• **DIRECTIVE**
Repeat the full listing below verbatim and keep the images out.

• **DATA SECTION**
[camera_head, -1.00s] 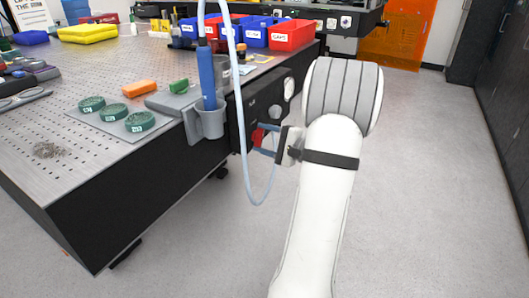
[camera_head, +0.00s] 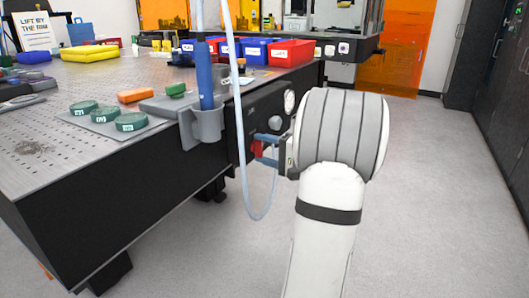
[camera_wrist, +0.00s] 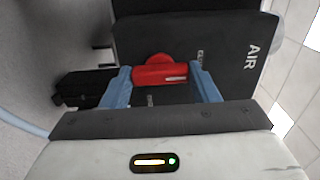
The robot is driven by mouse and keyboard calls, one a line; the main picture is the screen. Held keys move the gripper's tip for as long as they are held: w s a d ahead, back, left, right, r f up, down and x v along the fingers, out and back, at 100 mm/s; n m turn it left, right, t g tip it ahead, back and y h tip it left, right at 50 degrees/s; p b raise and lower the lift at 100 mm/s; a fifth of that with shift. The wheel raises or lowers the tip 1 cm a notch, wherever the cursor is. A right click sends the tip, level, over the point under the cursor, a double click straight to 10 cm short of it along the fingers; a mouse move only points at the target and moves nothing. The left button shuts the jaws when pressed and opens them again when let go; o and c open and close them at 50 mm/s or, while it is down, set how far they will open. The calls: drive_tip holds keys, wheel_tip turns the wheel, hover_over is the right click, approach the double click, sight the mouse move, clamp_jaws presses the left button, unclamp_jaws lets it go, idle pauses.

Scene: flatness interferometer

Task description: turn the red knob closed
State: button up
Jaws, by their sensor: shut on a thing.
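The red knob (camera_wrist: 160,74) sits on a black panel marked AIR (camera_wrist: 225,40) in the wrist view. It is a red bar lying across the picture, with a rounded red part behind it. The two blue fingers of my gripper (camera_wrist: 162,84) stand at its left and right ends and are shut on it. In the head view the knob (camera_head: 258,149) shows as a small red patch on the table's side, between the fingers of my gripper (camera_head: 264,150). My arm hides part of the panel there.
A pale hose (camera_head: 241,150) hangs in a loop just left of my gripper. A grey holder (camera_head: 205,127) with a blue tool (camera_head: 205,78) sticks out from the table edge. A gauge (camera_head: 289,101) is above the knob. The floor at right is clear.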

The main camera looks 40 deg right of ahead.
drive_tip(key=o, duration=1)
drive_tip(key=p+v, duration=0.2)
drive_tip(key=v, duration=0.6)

• **ANSWER TO THE TASK**
[camera_head, -1.00s] 
[camera_head, +0.00s] 
[camera_wrist, +0.00s] 
The robot is driven by mouse and keyboard calls, one a line; the main picture is the screen. Held keys move the gripper's tip for as long as they are held: w s a d ahead, back, left, right, r f up, down and x v along the fingers, out and back, at 100 mm/s; n m turn it left, right, t g tip it ahead, back and y h tip it left, right at 50 degrees/s; p b raise and lower the lift at 100 mm/s; a fifth of that with shift. The wheel raises or lowers the tip 1 cm a notch, wherever the cursor is. A right click sends the tip, level, over the point under the cursor, a double click straight to 10 cm short of it along the fingers; a mouse move only points at the target and moves nothing. The left button shuts the jaws when pressed and opens them again when let go; o and c open and close them at 50 mm/s or, while it is down, set how far they will open. The calls: drive_tip holds keys, wheel_tip turns the wheel, hover_over is the right click, approach the double click, sight the mouse move, clamp_jaws presses the left button, unclamp_jaws lets it go, idle pauses.

Scene: flatness interferometer

Task description: turn the red knob closed
State: button up
Jaws, by their sensor: shut on a thing.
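The red knob (camera_wrist: 160,74) sits on a black panel marked AIR (camera_wrist: 225,40) in the wrist view. It is a red bar lying across the picture, with a rounded red part behind it. The two blue fingers of my gripper (camera_wrist: 162,84) stand at its left and right ends and are shut on it. In the head view the knob (camera_head: 258,149) shows as a small red patch on the table's side, between the fingers of my gripper (camera_head: 264,150). My arm hides part of the panel there.
A pale hose (camera_head: 241,150) hangs in a loop just left of my gripper. A grey holder (camera_head: 205,127) with a blue tool (camera_head: 205,78) sticks out from the table edge. A gauge (camera_head: 289,101) is above the knob. The floor at right is clear.

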The main camera looks 40 deg right of ahead.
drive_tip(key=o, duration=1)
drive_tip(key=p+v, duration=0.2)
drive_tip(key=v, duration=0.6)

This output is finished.